%%
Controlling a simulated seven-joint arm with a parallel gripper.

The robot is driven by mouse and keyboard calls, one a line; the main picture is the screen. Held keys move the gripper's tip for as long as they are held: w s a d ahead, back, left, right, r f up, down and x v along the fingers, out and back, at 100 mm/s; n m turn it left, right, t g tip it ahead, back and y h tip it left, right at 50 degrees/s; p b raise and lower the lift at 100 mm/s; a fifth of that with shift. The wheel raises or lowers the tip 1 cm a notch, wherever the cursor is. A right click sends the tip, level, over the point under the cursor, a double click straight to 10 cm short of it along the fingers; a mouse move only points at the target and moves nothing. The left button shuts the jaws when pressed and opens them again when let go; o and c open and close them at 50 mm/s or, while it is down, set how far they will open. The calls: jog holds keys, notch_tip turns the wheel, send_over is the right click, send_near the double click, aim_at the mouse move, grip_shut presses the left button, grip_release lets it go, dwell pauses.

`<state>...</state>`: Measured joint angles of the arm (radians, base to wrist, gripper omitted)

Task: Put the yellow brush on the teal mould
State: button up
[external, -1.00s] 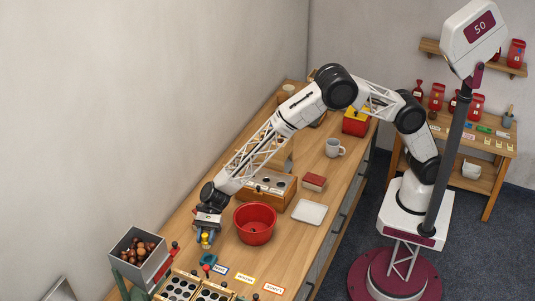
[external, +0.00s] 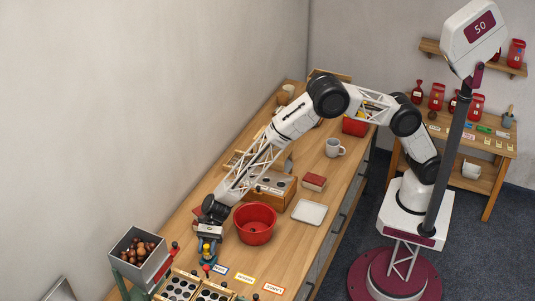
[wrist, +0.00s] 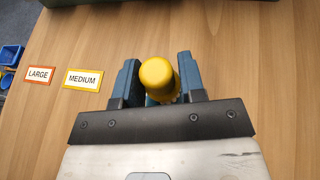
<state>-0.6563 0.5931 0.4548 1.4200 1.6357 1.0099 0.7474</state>
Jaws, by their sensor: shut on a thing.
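The yellow brush (wrist: 158,76) is upright between the two blue fingers of my gripper (wrist: 155,82), which is shut on it. In the external view my gripper (external: 208,243) is low over the bench, left of the red bowl, with the brush's yellow part (external: 207,247) just showing. The teal mould (external: 208,261) shows directly below the brush. I cannot tell whether the brush touches it. In the wrist view the brush and fingers mostly hide the mould.
A red bowl (external: 255,224) stands close to the right of my gripper. A grey bin of chestnuts (external: 139,252) is to the left. Trays with round holes (external: 196,290) lie in front, beside MEDIUM (external: 244,278) and LARGE (external: 273,288) cards. A white dish (external: 309,212) lies farther right.

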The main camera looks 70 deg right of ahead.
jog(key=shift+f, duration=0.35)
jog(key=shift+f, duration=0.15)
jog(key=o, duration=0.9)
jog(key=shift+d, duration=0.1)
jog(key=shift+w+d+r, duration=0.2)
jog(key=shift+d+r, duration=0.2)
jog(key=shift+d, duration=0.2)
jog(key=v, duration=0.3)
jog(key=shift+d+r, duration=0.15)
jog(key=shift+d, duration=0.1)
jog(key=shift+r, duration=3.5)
%%
* Written task *
Nothing but the lines from the one with "Task: Put the yellow brush on the teal mould" down to the one with "<state>-0.6563 0.5931 0.4548" should be printed, both of them included. Leave out the pictures.

* Correct answer *
Task: Put the yellow brush on the teal mould
State: button up
[external, -1.00s] 
[external, +0.00s] 
[wrist, +0.00s] 
<state>-0.6563 0.5931 0.4548 1.4200 1.6357 1.0099 0.7474</state>

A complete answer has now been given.